▶ _WHAT IS NEEDED_: The required output is the exact run of lines from the line containing "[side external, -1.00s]" to the line containing "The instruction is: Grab", inclusive, and nothing besides.

▶ _MATERIAL FOR THIS EXERCISE_:
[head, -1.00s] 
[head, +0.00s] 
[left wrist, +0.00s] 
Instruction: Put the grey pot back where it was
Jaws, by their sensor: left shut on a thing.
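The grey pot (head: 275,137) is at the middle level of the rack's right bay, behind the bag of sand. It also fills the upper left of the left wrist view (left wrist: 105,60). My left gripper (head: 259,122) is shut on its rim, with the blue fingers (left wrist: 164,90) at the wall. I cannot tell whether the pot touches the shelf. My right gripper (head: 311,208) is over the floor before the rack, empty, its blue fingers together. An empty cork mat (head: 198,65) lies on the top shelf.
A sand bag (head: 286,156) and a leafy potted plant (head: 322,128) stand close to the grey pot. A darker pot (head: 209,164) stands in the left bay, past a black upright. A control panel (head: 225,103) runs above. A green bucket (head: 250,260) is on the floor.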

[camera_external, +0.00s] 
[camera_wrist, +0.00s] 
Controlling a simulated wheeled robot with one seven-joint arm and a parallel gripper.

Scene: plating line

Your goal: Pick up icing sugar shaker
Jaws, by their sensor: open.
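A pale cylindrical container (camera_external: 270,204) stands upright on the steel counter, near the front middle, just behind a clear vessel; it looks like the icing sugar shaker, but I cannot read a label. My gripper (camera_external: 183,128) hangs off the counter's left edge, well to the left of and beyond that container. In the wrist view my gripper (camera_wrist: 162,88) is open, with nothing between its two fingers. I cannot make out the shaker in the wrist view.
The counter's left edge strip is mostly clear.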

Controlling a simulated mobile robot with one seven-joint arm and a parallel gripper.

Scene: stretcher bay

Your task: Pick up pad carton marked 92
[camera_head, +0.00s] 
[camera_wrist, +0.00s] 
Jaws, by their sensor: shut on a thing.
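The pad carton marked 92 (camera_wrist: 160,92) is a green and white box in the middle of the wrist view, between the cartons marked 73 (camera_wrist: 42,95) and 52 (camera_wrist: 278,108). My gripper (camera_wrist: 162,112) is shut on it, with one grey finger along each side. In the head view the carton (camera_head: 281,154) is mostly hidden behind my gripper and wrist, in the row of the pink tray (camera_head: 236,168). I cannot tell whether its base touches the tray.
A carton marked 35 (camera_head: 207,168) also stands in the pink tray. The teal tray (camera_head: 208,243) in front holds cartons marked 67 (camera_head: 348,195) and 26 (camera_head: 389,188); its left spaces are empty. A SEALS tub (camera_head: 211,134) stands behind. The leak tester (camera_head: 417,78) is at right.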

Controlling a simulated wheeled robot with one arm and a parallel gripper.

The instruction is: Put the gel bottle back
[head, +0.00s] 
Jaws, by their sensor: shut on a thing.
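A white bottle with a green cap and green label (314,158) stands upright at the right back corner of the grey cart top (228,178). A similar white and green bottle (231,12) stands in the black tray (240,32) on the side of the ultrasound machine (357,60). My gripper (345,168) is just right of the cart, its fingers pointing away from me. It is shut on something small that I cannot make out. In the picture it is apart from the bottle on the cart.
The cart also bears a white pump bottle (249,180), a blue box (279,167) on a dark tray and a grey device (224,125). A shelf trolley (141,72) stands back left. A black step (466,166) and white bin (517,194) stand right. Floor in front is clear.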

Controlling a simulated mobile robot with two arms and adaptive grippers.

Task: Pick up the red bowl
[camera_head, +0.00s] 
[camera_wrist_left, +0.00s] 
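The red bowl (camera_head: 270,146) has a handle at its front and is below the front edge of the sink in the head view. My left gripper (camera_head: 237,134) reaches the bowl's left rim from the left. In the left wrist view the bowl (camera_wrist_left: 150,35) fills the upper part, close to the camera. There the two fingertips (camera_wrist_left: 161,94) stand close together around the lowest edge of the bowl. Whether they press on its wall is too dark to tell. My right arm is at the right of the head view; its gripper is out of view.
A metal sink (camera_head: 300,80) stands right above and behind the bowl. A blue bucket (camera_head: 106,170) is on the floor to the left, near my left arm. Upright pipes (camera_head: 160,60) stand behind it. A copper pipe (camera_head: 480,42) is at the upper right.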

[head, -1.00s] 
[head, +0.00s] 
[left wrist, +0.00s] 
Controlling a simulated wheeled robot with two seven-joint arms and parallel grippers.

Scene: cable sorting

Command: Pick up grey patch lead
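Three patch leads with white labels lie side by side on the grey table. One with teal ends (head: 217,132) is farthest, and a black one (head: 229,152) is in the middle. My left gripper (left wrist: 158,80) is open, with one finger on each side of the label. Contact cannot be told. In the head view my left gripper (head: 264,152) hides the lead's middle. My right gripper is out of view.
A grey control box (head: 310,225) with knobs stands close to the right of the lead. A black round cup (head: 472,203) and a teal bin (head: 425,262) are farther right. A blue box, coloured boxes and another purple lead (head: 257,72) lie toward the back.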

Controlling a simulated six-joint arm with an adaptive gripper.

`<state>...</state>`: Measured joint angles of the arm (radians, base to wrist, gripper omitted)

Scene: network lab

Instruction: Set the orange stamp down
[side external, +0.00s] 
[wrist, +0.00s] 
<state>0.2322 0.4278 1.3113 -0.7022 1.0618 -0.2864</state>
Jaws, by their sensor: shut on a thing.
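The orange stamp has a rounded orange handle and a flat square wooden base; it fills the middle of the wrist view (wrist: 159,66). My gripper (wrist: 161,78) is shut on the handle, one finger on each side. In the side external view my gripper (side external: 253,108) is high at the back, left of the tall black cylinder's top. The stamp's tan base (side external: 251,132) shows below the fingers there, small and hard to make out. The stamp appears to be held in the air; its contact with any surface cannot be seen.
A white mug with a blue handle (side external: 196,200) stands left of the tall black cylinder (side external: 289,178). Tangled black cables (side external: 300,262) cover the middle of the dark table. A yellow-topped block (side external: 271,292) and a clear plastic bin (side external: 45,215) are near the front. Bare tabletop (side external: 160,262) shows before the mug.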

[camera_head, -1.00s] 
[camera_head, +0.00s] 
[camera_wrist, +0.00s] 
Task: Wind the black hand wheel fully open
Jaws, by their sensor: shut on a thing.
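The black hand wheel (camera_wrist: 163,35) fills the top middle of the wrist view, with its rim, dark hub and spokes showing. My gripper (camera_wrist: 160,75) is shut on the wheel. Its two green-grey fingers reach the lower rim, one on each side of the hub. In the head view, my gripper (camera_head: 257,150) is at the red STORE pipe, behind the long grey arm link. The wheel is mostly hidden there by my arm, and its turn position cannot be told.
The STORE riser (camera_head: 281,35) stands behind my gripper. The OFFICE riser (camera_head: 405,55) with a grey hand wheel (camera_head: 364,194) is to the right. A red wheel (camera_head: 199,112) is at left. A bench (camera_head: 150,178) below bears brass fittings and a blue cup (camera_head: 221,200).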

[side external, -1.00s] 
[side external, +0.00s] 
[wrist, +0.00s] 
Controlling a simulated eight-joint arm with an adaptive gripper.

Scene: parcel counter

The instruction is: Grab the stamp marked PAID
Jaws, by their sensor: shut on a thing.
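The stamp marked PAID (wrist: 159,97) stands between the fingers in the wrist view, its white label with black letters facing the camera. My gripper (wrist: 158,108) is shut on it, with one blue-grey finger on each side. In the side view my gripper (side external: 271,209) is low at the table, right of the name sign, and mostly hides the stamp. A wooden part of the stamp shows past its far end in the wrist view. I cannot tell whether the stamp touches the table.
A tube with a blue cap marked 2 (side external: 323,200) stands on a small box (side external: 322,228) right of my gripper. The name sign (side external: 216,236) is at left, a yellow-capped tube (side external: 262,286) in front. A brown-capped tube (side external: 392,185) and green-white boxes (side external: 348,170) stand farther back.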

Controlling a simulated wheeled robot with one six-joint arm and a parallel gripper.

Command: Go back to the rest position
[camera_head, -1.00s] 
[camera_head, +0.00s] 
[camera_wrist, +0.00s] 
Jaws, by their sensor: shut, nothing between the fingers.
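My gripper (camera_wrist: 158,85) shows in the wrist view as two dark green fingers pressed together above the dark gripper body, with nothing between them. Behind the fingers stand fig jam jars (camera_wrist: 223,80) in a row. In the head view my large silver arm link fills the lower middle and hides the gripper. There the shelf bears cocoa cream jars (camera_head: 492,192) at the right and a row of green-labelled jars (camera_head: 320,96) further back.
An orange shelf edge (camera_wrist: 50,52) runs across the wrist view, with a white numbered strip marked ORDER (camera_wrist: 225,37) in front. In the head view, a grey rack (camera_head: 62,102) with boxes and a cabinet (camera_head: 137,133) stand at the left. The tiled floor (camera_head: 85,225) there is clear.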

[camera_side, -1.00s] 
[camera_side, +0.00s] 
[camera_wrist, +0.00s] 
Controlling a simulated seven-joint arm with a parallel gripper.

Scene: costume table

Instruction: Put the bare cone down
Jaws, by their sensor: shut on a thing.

▶ _THE OUTPUT_:
[side external, -1.00s] 
[side external, +0.00s] 
[wrist, +0.00s] 
Controlling a simulated eight-joint arm with an adaptive gripper.

Scene: parcel counter

The instruction is: Grab the stamp marked PAID

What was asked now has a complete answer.